Las aguas termales eran el reclamo ideal para una marcha cicloturista. Solo faltaba el carril bici en el tránsito del gran grupo, pendiente del paisaje y del fondo de armario, de cambiarse de ropa según dictaba el cielo. Caprichoso, el tiempo decidía aguarles o secarles. Ese era el mayor engorro para el pelotón, los claroscuros del cielo. En la fuga, cayeron las hojas de los dorsales más débiles porque la etapa era la segunda más larga del Giro y su perfil aserrado, 3.700 metros de desnivel acumulado, agarraba las piernas. A todos no les sentó igual el kilometraje. En Passo del Carnaio, resistían Albanese, G. Bennett, Brambilla, De Bondt, Edet, Hamilton, Honoré, Ravanelli, Vendrame y Visconti. Allí prendió todo. Brambilla y Bennett discutieron con los hombros en la ascensión. Vendrame, sigiloso, fuera de plano, tomó unos palmos de ventaja. Las migas de su anunciación.

NIBALI NO SE RINDE

La ley de la gravedad empujaba a Vendrame contra los ojos de Bennett, Hamilton y Brambilla, que no necesitaban prismáticos para perfilar el cansino ritmo de Vendrame. Hamilton suturó el hueco. El cuarteto se unificó. Compartían habitación con vistas a la vía victoria. Brambilla cargó de nuevo con ira, pero no pudo desmontar el entramado. En el retrovisor, Ciccone, derrotado en la tierra de la Toscana, quiso resucitar entre los jerarcas. Abandonar la sepultura. Bernal enarcó una ceja mientras asistía al intento de redención de Ciccone y Nibali, sumado a la revuelta. El líder se presentó con dos palmadas, como el dueño de una casa que encienden las luces aplaudiendo. Esa es la facilidad con la que se maneja el colombiano en el Giro, que dio por bueno el descenso suicida de Nibali para que el siciliano agarrara un manojo de segundos.
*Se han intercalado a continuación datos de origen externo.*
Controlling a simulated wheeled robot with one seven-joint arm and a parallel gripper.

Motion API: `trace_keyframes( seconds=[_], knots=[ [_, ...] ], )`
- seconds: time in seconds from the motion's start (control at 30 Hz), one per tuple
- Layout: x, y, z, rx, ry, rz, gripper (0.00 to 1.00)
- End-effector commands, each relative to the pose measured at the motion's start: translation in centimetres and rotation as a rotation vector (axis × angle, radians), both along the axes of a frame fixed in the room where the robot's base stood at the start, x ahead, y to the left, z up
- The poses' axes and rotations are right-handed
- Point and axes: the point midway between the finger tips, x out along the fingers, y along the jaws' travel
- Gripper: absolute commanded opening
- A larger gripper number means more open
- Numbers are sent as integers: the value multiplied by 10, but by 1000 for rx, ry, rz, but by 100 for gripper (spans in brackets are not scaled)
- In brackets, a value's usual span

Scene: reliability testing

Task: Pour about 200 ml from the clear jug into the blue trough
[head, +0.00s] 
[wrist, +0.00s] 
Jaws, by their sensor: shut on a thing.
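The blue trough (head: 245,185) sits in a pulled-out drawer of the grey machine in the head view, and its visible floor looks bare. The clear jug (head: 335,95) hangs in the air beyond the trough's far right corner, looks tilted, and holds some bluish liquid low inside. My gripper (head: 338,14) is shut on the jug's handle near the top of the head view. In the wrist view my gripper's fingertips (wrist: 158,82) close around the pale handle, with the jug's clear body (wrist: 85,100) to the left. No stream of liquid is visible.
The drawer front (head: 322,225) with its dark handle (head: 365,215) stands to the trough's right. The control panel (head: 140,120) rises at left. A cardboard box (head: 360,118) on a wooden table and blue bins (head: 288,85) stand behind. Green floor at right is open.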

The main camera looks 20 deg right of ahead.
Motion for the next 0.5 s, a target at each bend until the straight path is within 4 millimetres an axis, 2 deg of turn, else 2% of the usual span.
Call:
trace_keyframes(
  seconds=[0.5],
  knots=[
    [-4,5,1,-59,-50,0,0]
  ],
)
Brambilla, Hamilton, Vendrame y Bennett iniciaron el baile de las miradas aviesas, del tira tú que a mí me da la risa, el preludio nervioso que antecede a los momentos decisivos. En ese juego diabólico, donde manda la fuerza, pero también la intuición, Vendrame y Hamilton se despegaron de Brambilla y Bennett, deshinchados. El italiano y el australiano soltaron las piernas y los cabos que les unían a Brambilla y Bennett. Vendrame se comía el aire. No tenía miedo de que el viento le partiera la cara. Hamilton se agrupó en su carenado. Tácticamente, el australiano cumplió punto por punto con lo que se supone en el esprint.

El manual concede ventaja al refugiado, al que ahorra más energía. Pero en un vis a vis, Vendrame, que recorrió los últimos metros girando el cuello para situar al australiano, fue más fuerte. El italiano aceleró y Hamilton se descascarilló, impotente ante el empuje de Vendrame. Liberado del laboro, se ganó el descanso en las aguas termales de Bagno di Romagna. Se cuenta que en 1412, en una iglesia de la localidad se produjo un "milagro eucarístico". El vino se convirtió en sangre durante una misa. El de Vendrame fue un milagro pagano. Convirtió el trabajo en oro. El bautismo en Bagno di Romagna.